Nous sommes des hommes qui appuyons les mouvements #Moiaussi, #Metoo, #Balancetonporc et #Etmaintenant. Nous répondons donc positivement à cet appel.
La libération de la parole des femmes a permis une certaine libération de la parole d’hommes harcelés et agressés sexuellement. C’est une première, et l’on doit s’en réjouir.
Dès le début du mouvement #Moiaussi, on a vu se développer une réaction (dans le sens de réactionnaire) qui a adopté différentes formes, comme celui du « droit d’importuner » au prétexte d’une misère sexuelle masculine. Celui aussi de prétendre que les hommes de pouvoir, qui ont abusé de leur pouvoir, avaient le bénéfice du doute au motif de la « présomption d’innocence », eux qui, pour plusieurs, ont sévi pendant des décennies, en bénéficiant d’une impunité impardonnable, et qui, par le fait même, ont pu multiplier leurs agressions.

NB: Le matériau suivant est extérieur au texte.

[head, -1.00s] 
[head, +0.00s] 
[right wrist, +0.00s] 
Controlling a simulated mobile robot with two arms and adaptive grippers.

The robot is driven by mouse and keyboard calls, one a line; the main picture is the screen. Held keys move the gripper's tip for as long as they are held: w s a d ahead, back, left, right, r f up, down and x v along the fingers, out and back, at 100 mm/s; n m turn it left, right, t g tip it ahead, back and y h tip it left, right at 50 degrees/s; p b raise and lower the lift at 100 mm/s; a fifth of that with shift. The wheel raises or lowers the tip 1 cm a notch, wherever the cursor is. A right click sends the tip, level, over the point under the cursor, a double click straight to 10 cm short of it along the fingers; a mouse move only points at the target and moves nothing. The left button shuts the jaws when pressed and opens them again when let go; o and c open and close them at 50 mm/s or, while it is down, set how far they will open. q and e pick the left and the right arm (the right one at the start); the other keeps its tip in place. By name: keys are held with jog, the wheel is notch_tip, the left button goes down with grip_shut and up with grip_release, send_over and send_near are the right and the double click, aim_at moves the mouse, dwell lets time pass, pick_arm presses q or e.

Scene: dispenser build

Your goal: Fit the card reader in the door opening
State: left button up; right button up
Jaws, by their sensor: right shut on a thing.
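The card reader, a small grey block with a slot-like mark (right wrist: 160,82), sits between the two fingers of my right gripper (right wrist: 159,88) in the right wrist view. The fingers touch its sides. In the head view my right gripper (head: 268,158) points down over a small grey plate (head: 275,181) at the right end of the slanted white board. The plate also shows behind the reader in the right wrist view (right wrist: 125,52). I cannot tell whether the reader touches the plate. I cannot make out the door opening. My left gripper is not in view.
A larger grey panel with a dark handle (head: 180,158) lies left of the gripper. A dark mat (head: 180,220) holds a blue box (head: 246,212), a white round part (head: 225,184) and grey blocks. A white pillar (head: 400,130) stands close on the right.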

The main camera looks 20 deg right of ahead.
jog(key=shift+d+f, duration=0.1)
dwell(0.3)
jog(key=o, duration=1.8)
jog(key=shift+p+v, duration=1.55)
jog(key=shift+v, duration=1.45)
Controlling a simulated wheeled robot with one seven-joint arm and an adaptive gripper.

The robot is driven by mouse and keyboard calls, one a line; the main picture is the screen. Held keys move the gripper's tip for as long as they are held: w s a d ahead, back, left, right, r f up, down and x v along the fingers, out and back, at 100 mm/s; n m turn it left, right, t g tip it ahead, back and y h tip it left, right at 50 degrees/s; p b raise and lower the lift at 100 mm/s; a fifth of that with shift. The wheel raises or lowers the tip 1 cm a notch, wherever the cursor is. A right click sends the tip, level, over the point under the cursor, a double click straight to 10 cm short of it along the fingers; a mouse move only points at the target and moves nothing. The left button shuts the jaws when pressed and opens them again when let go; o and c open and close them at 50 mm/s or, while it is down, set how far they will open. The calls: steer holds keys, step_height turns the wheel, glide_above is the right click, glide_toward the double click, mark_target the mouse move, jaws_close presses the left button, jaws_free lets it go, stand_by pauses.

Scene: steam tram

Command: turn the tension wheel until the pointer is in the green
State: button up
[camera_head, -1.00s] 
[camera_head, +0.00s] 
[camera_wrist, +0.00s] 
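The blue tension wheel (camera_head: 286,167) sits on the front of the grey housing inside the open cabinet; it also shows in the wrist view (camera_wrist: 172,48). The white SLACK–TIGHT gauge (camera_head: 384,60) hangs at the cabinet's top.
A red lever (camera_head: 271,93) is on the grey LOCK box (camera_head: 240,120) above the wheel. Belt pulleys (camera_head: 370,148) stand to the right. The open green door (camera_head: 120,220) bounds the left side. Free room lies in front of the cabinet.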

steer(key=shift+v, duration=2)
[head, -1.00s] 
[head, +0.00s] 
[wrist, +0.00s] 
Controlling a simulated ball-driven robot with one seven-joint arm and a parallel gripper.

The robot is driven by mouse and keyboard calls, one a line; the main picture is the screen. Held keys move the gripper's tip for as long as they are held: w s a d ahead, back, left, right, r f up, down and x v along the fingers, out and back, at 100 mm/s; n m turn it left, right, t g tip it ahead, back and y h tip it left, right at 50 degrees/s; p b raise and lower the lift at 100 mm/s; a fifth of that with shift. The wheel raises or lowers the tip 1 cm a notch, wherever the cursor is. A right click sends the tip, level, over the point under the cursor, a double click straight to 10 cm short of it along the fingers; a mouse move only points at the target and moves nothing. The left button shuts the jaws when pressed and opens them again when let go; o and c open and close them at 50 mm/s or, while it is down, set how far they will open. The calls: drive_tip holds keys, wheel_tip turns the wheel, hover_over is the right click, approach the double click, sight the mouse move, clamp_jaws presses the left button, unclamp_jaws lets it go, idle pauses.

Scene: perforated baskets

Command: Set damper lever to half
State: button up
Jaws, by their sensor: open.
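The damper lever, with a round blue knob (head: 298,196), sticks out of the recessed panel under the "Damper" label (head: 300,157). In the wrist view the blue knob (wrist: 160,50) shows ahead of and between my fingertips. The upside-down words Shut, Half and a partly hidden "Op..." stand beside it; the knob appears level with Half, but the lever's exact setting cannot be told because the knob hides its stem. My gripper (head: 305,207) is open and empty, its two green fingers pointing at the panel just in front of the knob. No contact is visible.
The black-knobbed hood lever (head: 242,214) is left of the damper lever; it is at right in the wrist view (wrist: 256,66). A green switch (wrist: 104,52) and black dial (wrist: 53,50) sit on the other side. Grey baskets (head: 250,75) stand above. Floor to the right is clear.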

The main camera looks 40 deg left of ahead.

On aurait tort de croire que les agressions sexuelles et les harcèlements sont le fait de quelques dérives individuelles. Au Québec, une femme sur trois a été victime d’au moins une agression sexuelle depuis l’âge de 16 ans. Cependant, les infractions sexuelles sont plus fréquentes (53 % des cas) chez les moins de 18 ans, surtout chez les filles, mais aussi chez les garçons. On peut donc en conclure que le nombre d’agresseurs sexuels est très important, qu’il ne s’agit pas d’un phénomène marginal, limité à quelques individus prédateurs. L’enquête ESSIMU au Québec a révélé que près de 37 % des universitaires (employéEs, étudiantEs, professeurEs) ont subi une forme de violence sexuelle (harcèlement sexuel, comportement sexuel non désiré, coercition sexuelle). De 40 à 50 % des femmes des pays de l’Union européenne auraient subi des avances sexuelles non désirées, des contacts physiques ou d’autres formes de harcèlement sexuel au travail. Aux États-Unis, 83 % des filles âgées de 12 à 16 ans auraient subi une forme ou une autre de harcèlement sexuel dans les écoles publiques. Les harceleurs sont donc très nombreux.
La culture du viol et de l’agression ne relève donc pas de l’épiphénomène ni de la misère sexuelle réelle ou présumée des hommes, mais s’inscrit dans des structures sociales (et par le fait même mentales) de nos sociétés.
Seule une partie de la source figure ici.